SYSTEM FAILURE: Crofts market branded “out of control”

Crofting work in north Skye Picture, Willie Urquhart

The market in crofts is “completely out of control” and the Crofting Commission is failing to address the crisis in “any meaningful way”.

Those were the words of Donald MacKinnon, chair of the Scottish Crofting Federation, who wrote an open letter this week on behalf of the SCF board to departing commissioners who are nearing the end of their term of office.

He said: “Succession of crofts has stagnated…crofts are unaffordable to local or young people, many crofts are unused and inappropriate decrofting is granted.

“The situation has deteriorated considerably since the Committee of Inquiry on Crofting reported in 2008 yet the recognition of the value of crofting has increased during this same period – in addressing depopulation, the climate emergency and in community resilience.

Plans for a glamping site on a croft in Harris were dropped this week – but the episode has raised many questions about the trade in land for development, at prices way beyond what local people can afford

“There is an urgent need to intervene. SCF takes the position that this is an emergency.”

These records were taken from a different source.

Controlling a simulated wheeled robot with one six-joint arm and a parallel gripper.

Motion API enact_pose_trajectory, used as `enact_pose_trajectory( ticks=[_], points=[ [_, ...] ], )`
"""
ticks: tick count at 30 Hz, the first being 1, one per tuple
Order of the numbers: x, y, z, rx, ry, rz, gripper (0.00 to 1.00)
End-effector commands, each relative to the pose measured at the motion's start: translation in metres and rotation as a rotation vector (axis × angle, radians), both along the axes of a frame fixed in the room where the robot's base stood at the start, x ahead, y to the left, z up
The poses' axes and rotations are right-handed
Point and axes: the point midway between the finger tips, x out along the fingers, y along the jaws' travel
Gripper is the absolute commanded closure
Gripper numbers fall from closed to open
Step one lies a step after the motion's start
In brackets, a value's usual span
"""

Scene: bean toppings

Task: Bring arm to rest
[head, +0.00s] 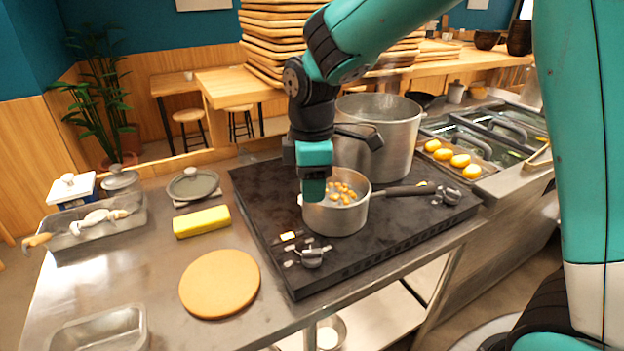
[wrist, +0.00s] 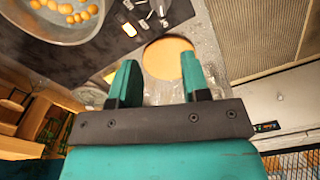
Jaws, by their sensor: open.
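My arm reaches in from the upper right of the head view, and my gripper (head: 313,190) points down at the left rim of a small saucepan (head: 338,219). From this view I cannot tell whether it touches the pan. In the wrist view my gripper (wrist: 157,82) has its two teal fingers apart with nothing between them. Round tan beans (head: 342,192) lie in the saucepan; the pan and beans also show at the top left of the wrist view. The saucepan sits on the black stove (head: 275,220), its handle pointing right.
A large pot (head: 378,140) stands behind the saucepan. A round board (head: 220,284), yellow block (head: 201,221), lidded dish (head: 193,185) and metal tray (head: 100,328) are on the left counter. Yellow items (head: 460,161) sit at the right. Counter between board and tray is clear.

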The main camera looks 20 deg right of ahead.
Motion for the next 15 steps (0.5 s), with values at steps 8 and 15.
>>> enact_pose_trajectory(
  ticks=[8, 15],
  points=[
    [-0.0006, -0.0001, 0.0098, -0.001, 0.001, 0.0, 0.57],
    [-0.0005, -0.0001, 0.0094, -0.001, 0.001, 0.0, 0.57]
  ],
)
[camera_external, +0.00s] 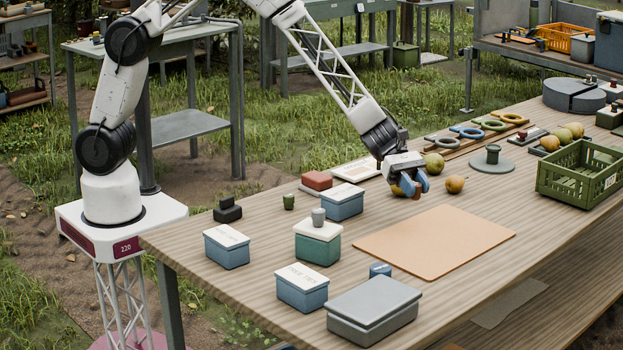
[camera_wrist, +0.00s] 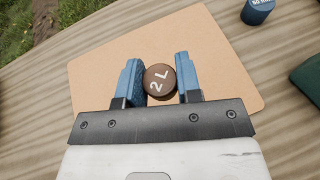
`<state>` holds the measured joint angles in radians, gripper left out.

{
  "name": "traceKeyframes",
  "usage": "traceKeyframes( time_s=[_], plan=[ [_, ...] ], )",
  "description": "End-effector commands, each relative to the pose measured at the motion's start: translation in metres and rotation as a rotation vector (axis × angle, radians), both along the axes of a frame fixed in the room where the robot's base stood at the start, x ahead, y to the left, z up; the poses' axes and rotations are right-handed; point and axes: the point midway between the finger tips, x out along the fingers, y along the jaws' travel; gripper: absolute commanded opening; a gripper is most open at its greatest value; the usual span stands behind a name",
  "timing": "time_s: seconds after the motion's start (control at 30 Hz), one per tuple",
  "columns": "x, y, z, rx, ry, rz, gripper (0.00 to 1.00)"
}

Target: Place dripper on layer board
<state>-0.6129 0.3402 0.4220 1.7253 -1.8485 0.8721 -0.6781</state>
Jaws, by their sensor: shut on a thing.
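My gripper (camera_external: 412,187) is above the wooden table, behind the far edge of the tan layer board (camera_external: 435,242). In the wrist view, the two blue fingers of my gripper (camera_wrist: 158,64) are shut on a small round brown dripper (camera_wrist: 160,80) marked "2L". The marked face of the dripper points toward the wrist camera. The layer board also shows bare beneath it in the wrist view (camera_wrist: 215,60). In the outside view I cannot clearly make out the dripper at the fingers. Its exact height above the table is hard to tell.
Several lidded boxes, such as a grey one (camera_external: 374,308) and a green one (camera_external: 317,247), stand left of the board. A blue cylinder (camera_external: 380,269) sits by its near left edge. Pears (camera_external: 454,184) lie near the gripper. A green crate (camera_external: 580,175) stands right.

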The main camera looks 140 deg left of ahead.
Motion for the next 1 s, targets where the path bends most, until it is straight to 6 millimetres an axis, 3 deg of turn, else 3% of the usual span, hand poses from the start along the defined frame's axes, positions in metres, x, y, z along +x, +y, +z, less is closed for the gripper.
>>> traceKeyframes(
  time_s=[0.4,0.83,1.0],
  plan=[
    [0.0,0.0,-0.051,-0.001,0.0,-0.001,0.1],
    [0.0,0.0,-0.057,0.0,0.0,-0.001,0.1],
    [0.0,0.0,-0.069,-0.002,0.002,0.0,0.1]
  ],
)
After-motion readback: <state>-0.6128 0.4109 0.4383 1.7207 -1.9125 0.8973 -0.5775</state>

Mr MacKinnon also criticised the Scottish Government, which has not created any new crofts on publicly-owned land.

He added: “What we want is crofting legislation that enables the system to develop and thrive. But, what we see is crumbling, ineffective law that restricts the effective regulation of crofting, leaving it to wither.

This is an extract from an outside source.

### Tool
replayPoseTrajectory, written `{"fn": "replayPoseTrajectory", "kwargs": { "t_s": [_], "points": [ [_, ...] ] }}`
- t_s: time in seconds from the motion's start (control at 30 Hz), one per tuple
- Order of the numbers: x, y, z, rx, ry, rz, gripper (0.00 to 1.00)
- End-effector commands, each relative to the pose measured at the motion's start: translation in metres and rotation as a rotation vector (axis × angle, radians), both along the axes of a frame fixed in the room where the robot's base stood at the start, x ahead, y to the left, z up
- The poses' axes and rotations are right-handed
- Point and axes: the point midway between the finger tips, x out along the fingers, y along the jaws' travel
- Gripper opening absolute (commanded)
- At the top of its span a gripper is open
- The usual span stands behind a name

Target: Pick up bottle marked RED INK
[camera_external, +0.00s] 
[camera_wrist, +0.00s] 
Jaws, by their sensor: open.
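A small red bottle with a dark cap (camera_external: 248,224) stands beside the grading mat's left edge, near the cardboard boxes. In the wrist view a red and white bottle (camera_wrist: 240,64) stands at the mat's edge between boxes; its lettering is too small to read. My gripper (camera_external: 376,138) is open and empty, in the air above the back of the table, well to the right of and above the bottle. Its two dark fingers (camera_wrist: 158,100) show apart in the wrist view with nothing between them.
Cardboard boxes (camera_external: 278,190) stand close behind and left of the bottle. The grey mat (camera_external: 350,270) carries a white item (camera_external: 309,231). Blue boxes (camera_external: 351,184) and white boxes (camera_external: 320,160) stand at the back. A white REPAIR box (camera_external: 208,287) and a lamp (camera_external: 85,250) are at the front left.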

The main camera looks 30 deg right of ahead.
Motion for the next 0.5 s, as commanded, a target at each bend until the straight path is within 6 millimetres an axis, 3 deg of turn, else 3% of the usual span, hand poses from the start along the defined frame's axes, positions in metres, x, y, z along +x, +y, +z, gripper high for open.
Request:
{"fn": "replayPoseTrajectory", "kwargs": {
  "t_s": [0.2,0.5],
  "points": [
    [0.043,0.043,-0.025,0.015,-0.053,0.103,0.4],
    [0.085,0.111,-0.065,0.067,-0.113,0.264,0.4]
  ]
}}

“Law reform has been widely called for, for many years, yet crofting was only referred to in passing in the Programme for Government and progressing crofting law reform did not appear at all.”

All crofts should be used, Mr MacKinnon stressed, and those no longer needed should be passed on to new entrants.

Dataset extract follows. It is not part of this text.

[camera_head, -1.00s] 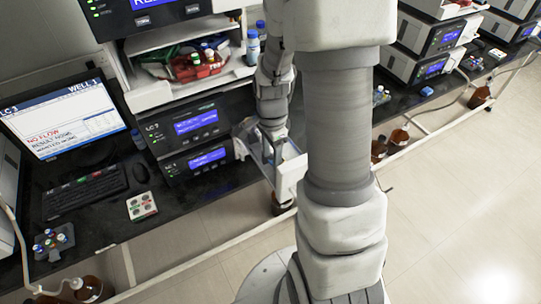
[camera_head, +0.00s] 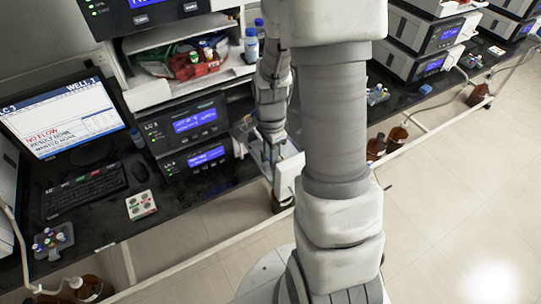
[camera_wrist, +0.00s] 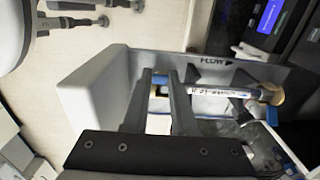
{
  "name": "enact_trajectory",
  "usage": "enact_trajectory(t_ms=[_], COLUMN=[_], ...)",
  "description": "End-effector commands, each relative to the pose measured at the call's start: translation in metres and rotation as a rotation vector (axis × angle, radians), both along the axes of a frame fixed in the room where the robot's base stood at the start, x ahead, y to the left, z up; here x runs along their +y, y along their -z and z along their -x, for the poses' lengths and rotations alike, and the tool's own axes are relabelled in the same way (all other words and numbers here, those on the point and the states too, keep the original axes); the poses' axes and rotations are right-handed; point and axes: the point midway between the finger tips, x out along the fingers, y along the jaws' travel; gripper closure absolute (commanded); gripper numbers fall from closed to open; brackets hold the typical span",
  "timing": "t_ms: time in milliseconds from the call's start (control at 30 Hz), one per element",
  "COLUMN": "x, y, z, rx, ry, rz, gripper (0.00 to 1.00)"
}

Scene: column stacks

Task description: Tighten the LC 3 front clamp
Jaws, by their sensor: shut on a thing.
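The white open column tray (camera_wrist: 90,85) fills the middle of the wrist view, with "FLOW" marked on its far wall. A pale labelled column (camera_wrist: 215,91) lies across it, with a tan end fitting (camera_wrist: 272,93) at its right. My gripper (camera_wrist: 161,76) reaches into the tray with both dark fingers at the column's left end. It is shut on the front clamp there, which the fingers mostly hide. In the head view my gripper (camera_head: 272,150) points down at the tray (camera_head: 287,172), beside the LC 3 module (camera_head: 190,124).
A monitor (camera_head: 62,118) reading "NO FLOW", a keyboard (camera_head: 84,191) and a vial rack (camera_head: 53,242) are on the bench at left. Brown bottles (camera_head: 386,143) stand on the floor. The right floor is clear.

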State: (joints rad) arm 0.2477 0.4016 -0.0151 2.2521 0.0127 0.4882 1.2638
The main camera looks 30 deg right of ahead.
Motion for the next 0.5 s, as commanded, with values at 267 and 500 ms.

An “empowered, resourced and tasked commission” should be investigating and enforcing breaches proactively, rather than “only responding to a complaint from a restricted few”.

“But, what we see are many hundreds of neglected or completely abandoned crofts,” he said. “The commission seems to have become solely an administrator rather than an effective regulator of crofting.”

Young people are “excluded by exorbitant prices of both crofts and tenancies”, while crofts are bought by people who have “no intention to croft or lack the qualifications and experience to do so”.

Some crofts are occupied for only short periods of the year and not used as crofts, Mr MacKinnon wrote, or assigned to those who already have multiple crofts; to landlords or their close relatives to take back ‘in hand’ as part of the estate, or bought by individuals or companies as development land.

“Crofting is a regulated system; everything in crofting is regulated – except for the market in crofts and croft tenancies,” he concluded.